Palavras emprestadas do saudoso Moacyr Scliar.
As
crônicas de David Coimbra ainda ganham brilho, nas páginas de Zero Hora, com as chamativas
ilustrações. Seu principal colaborador é Gilmar Fraga, mas também Rodrigo Rosa,
Gonza Rodriguez e outros ilustradores ajudaram a trazer mais fama à coluna de
David Coimbra.
Oh,
claro. Ainda temos de falar dos
livros que ele escreveu. O primeiro foi o livro-reportagem 800 Noites de Junho, de 1993, sobre o caso Daudt, o mais rumoroso
crime político do Rio Grande do Sul. Vieram também Atravessando a Escuridão (1996), Vida no Campo, Viagem (2001),
e o livro de poemas Uma Estação no
Inferno. Seu forte ainda são as compilações de crônicas: a primeira foi A Mulher do Centroavante e Outras Histórias (1999).

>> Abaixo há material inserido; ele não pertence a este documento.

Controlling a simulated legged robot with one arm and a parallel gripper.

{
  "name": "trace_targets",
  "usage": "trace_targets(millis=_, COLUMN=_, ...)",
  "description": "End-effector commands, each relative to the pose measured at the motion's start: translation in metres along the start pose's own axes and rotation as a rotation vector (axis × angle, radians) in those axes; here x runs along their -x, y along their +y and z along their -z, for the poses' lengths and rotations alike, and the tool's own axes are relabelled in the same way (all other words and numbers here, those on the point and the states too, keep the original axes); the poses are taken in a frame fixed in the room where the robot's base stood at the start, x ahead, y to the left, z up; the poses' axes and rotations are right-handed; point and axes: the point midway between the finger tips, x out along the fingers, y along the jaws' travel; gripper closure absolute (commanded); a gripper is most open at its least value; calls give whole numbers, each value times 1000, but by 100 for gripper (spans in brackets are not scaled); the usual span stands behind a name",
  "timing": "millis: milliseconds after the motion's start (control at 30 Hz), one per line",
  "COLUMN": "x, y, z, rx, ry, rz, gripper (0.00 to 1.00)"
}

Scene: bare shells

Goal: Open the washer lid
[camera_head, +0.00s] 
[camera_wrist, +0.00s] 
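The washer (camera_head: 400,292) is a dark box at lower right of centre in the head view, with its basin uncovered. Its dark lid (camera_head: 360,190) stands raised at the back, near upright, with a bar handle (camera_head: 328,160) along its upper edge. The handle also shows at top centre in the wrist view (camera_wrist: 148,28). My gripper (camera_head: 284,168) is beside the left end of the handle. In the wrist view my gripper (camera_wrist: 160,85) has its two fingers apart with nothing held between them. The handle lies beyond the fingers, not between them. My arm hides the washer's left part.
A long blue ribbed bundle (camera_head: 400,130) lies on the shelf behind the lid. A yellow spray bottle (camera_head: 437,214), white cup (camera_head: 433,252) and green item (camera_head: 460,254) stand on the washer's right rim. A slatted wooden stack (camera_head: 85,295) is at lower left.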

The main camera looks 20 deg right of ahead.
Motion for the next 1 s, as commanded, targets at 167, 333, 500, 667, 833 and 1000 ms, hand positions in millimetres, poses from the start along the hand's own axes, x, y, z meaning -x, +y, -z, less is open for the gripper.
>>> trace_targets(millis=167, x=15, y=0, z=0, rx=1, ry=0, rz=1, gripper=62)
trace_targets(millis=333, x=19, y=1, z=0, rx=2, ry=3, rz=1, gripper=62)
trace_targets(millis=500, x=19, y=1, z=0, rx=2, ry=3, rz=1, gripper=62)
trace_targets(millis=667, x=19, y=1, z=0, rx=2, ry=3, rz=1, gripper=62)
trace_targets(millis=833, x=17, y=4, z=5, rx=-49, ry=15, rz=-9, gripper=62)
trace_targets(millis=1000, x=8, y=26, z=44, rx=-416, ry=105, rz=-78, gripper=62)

A Cantada Infalível (2000) veio a
seguir – em 2002, A Cantada Infalível e
A Mulher do Centroavante foram unidos
em um único livro, lançado pela L&PM. Em 2002, veio Crônica da Selvageria Universal.
Desde
por volta de 2003, David Coimbra se estabeleceu, com seus livros, na editora
L&PM (os anteriores saíram por outras editoras, como a Artes & Ofícios),
pelo qual publicou: Canibais, seu
primeiro romance, de 2004; Mulheres! (2005),
crônicas; Pistoleiros Também Mandam
Flores (2007), lançado inicialmente como folhetim eletrônico; Jogo de Damas (2007), crônicas; Cris, a Fera, e Outras Mulheres de Arrepiar (2008),
também lançado como folhetim; Meu Guri (2008),
relatos de sua experiência como pai; A
História dos Grenais (2009), em colaboração com Nico Noronha, Mário Marcos
de Souza e Carlos André Moreira; Jô na
Estrada (2010), romance (com inserções de quadrinhos de Gilmar Fraga – que
também ilustrou Meu Guri); Um Trem para a Suíça (2011), crônicas; Uma História do Mundo (2012), livro de
História; As Velhinhas de Copacabana (2013),
crônicas; e o mais recente, A Graça de
Falar do PT, de 2015, crônicas.
VOLTANDO À RUA DO ARVOREDO
Então,
hoje vou falar justamente de CANIBAIS – PAIXÃO E MORTE NA RUA DO ARVOREDO, de
2004. Publicado pela L&PM, em dois formatos físicos – o normal, medida 14 x
21 cm, 236 páginas; e o Pocket, 10,5 x 17,7 cm, 272 páginas. Com introdução do
saudoso Moacyr Scliar.
É a
versão romanceada do famoso episódio da “linguiça humana”, ocorrido em Porto
Alegre entre 1863 e 1864. Já falei a respeito desse episódio, quando resenhei o
livro O Maior Crime da Terra, de
Décio Freitas. Aliás, o historiador gaúcho, falecido em 2004, foi um consultor
para David Coimbra reconstruir, à sua maneira, os crimes da Rua do Arvoredo.
Vamos
relembrar: o ex-policial e açougueiro José Ramos, entre 1863 e 1864, matou
várias pessoas, com golpes de machado na cabeça e cortes no pescoço, e, com a
carne de seus corpos, fez linguiças que eram muito apreciadas pela população
porto-alegrense de então – quer dizer, até descobrirem a composição da iguaria.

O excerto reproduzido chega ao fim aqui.